La Coalition de la Déclaration Africaine des Droits et Libertés de l'Internet (AfDec) a fixé l'année 2020 comme étant celle d'un plaidoyer vigoureux en faveur d'un Internet ouvert et libre ainsi que d'une promotion stratégique des droits de l'homme en ligne en Afrique.

Le travail de l'AfDec s'articule autour de la promotion des 13 principes de la Déclaration africaine. La Coalition est une initiative panafricaine visant à promouvoir les principes d'ouverture dans la formulation et la mise en œuvre des politiques de l'internet. La Déclaration vise également à renforcer les droits en ligne sur le continent.

Fin 2019, neuf organisations membres de la Coalition ont reçu des subventions dans le cadre du Fonds de plaidoyer stratégique de la Coalition pour mettre en œuvre des activités en Afrique du Sud, au Cameroun, au Ghana, au Nigeria, en Ouganda, au Sénégal, en Gambie et au Zimbabwe. Bien que la majorité des interventions seront mises en œuvre au niveau national, elles devraient avoir un impact sur l'ensemble du continent car elles sont conçues pour être adaptables.

Alors qu'il cartographiait les tendances des contrôles gouvernementaux de l'internet au cours de la dernière décennie, un membre de l'AfDec, la Collaboration pour la politique des TIC en Afrique orientale et australe (CIPESA), a souligné que les années 2016-2019 constituaient le pic des contrôles de l'internet sur le continent. Cette situation a été attribuée à une augmentation des fermetures d'Internet, qui se sont produites soit sous forme de blocus total, soit, dans la plupart des cas, ciblées principalement sur les plateformes de médias sociaux populaires, Facebook et Twitter. Rien qu'en 2019, six pays du continent - l'Algérie, le Gabon, la République démocratique du Congo, le Soudan, le Tchad et le Zimbabwe - ont enregistré des interruptions de réseau.

Avec le soutien d'une subvention du Fonds de plaidoyer stratégique, le Media Rights Agenda (MRA) engagera des poursuites contre les cas de fermeture d'Internet devant les tribunaux nationaux nigérians et devant la Commission africaine des droits de l'homme et des peuples (CADHP). Le projet renforce deux des principes de la Déclaration, à savoir la liberté d'expression et l'accès à l'internet à un prix abordable, et vise à obtenir une décision qui sera applicable sur tout le continent africain.

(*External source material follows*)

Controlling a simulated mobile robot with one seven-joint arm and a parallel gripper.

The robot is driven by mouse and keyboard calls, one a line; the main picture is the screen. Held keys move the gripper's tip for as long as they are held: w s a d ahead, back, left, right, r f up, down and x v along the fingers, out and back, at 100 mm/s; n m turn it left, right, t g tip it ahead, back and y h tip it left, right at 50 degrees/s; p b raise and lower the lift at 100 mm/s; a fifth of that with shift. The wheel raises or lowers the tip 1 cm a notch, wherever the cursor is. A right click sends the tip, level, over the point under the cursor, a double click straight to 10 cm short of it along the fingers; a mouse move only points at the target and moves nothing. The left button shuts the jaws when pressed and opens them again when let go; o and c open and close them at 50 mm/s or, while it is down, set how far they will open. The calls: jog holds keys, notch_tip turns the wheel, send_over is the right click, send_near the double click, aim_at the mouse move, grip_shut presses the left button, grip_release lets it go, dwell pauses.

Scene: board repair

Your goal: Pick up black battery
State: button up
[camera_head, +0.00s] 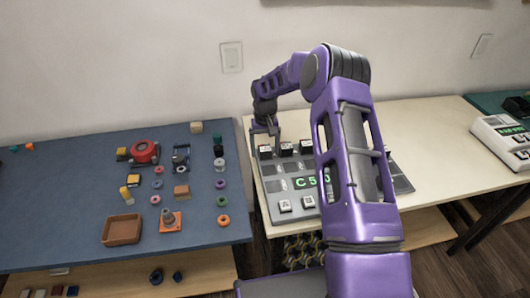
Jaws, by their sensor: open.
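A small black upright piece (218,151) stands near the right edge of the blue table (60,190), just in front of a small green piece. It is too small to tell for certain if it is the black battery. My gripper (268,132) is open and points down over the back left of a grey board (272,186) on the cream table, apart from that piece and to its right. Black-sided blocks (286,149) with white tops sit along the board's back row, close to my gripper. My arm hides part of the board.
The blue table holds a red round tool (144,151), a brown tray (122,229), an orange-based piece (170,221) and several coloured rings. A gap separates the two tables. Another grey-white device (500,138) stands at the far right.

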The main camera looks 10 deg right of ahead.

L'accès et l'utilisation d'Internet sont en augmentation. Selon les statistiques de l'Union internationale des télécommunications, à la fin de 2019, l'Afrique a enregistré une augmentation de 8,2 % de la pénétration d'Internet, contre 20 % en 2015. L'accès à l'internet mobile représente la majeure partie de ce chiffre. Bien que l'accès à l'internet mobile continue de croître, la fracture numérique entre les sexes reste une réalité, car les femmes ont 13 % moins de chances de posséder un téléphone portable et 41 % moins de chances d'utiliser l'internet mobile que les hommes.

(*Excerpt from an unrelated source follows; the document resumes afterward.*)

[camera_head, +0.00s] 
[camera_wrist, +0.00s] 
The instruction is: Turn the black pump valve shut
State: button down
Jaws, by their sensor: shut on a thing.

En s'attaquant à ce problème, le Women of Uganda Network (WOUGNET), dans le cadre de son projet financé par des subventions, adopte une approche à plusieurs volets pour briser cet obstacle. Par ses activités, l'organisation cherche à accroître la culture numérique et la sécurité des organisations de femmes, des femmes et des filles ordinaires et des défenseurs des droits de l'homme, ainsi que leur connaissance des politiques et des réglementations Internet existantes qui ont un impact sur leurs droits et la réalisation générale de l'égalité des sexes.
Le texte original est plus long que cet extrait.